Am 05.03.2020 schrieb Hartwig Hauschild:
Hi,
I'm (still) testing upgrading from Luminous to Nautilus and ran into the
following situation:
The lab-setup I'm testing in has three OSD-Hosts.
If one of those hosts dies the store.db in /var/lib/ceph/mon/ on all my
Mon-Nodes starts to rapidly grow in size until either the OSD-host comes
back up or disks are full.
This also happens when I take one single OSD offline - /var/lib/ceph/mon/
grows from around 100MB to ~2GB in about 5 Minutes, then I aborted the test.
Since we've had an OSD-Host fail over a weekend I know that growing won't
stop until the disk is full and that usually happens in around 20 Minutes,
then taking up 17GB of diskspace.
On another cluster that's still on Luminous I
don't see any growth at all.
Retested that cluster as well, observing the size on disk of
/var/lib/ceph/mon/ suggests, that there's writes and deletes / compactions
going on as it kept floating within +- 5% of the original size.

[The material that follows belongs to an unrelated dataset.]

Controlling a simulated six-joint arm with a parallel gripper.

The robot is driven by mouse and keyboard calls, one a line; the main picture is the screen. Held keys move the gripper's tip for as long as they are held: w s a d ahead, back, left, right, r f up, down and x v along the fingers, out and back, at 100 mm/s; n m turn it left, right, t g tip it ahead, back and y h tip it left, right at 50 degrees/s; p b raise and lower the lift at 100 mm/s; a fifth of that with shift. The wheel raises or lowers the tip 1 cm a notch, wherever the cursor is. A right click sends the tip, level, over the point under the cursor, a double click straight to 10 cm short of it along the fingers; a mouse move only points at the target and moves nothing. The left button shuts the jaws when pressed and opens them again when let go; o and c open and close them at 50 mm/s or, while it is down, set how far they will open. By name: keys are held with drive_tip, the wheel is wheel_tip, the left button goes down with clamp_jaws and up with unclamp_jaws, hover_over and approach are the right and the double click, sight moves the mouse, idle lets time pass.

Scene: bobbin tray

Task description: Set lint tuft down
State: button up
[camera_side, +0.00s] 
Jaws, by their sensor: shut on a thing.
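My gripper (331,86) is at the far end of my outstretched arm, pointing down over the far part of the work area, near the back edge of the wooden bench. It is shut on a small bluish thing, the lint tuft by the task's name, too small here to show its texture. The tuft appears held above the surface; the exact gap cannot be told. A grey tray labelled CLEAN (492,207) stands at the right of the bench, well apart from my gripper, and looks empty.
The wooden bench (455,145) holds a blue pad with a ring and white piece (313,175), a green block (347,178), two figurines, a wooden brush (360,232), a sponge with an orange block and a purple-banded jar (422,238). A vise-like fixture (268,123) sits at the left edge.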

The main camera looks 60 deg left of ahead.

Is that a difference in behaviour between
Luminous and Nautilus or is that
caused by the lab-setup only having three hosts and one lost host causing
all PGs to be degraded at the same time?
I've read somewhere in the docs that I should provide ample space (tens of
GB) for the store.db, found on the ML and Bugtracker that ~100GB might not
be a bad idea and that large clusters may require space on order of
magnitude greater.
Is there some sort of formula I can use to approximate the space required?
I don't know about a formula, but make sure you have enough space. MONs
are dedicated nodes in most production environments, so I usually
install a 400 ~ 1000GB SSD just to make sure they don't run out of space.
Also: is the db supposed to grow this fast in Nautilus when it did not do
that in Luminous? Is that behaviour configurable somewhere?
The MONs need to cache the OSDMaps when not all PGs are active+clean
thus their database grows.
You can compact RocksDB in the meantime, but it won't last for ever.
Just make sure the MONs have enough space.
Wido
>